Aunque esto no sea necesariamente una noticia, no es
malo recordarlo; y los datos detallados del documento sobre cuestiones como el
consumo de combustible y las emisiones de GEI no dejan de resultar chocantes y
darían para titulares sensacionales. En 2017, por ejemplo, “las emisiones de
GEI del Pentágono fueron mayores que las de países industrializados enteros
como Suecia o Dinamarca”. De todos modos, aunque el informe relaciona
claramente al ejército estadounidense con el caos climático, la conclusión
benévola y el tratamiento del complejo militar-industrial con guantes de seda
deja algunos agujeros importantes en lo que de otro modo podría ser un potente
comentario sobre la interseccionalidad y la necesidad de un cambio de sistema.

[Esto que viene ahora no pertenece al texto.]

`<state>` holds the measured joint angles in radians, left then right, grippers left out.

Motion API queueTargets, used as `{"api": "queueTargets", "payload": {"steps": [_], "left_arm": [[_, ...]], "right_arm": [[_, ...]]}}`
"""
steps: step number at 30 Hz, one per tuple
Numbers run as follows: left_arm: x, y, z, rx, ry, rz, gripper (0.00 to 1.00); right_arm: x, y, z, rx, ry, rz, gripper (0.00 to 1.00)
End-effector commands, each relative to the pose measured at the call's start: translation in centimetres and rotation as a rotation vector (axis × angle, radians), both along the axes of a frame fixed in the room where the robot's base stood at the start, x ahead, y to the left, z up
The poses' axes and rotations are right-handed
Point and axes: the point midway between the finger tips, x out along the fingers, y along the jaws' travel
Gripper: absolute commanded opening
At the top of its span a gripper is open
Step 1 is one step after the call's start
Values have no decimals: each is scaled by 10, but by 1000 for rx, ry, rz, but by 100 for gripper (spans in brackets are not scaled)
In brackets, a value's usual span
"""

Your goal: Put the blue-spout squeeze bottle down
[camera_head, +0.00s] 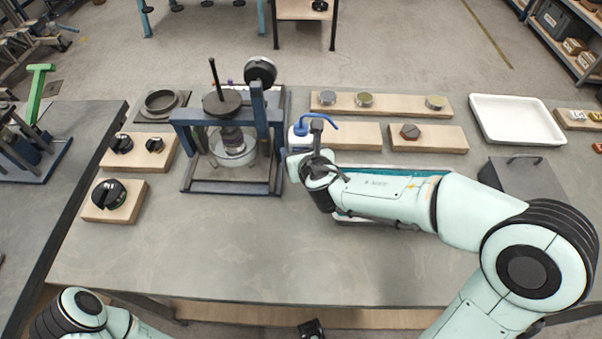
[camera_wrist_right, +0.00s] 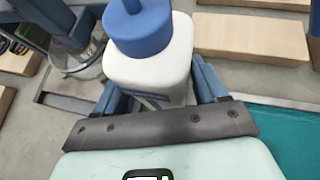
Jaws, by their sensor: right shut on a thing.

No basta con trazar académicamente un hilo rojo entre
distintas cuestiones. Reconocer las conexiones que vinculan el caos climático
con la guerra, el imperialismo y la creciente crisis de los refugiados exige
soluciones basadas en esta interseccionalidad del mundo real. Necesitamos una
solidaridad activa que borre las demarcaciones de los movimientos unitemáticos
y construya un poder que refleje la realidad del aquí y ahora. Asimismo,
debemos desconfiar de las reformas tímidas, de la ecología de fachada y de la
tendencia impertérrita del capitalismo a avergonzar a la gente.
Caos climático y seguridad nacional
Las pequeñas reformas están asociadas a menudo al
deseo de reverdecer la propia imagen en una especie de chupito combinado
hecho para aplacar a la gente y en última instancia mantener el status quo.
Por supuesto, esta falsa solución suele venir envuelta en un lenguaje que dice
mucho y significa poco, que suena lógico sin recurrir realmente a la lógica.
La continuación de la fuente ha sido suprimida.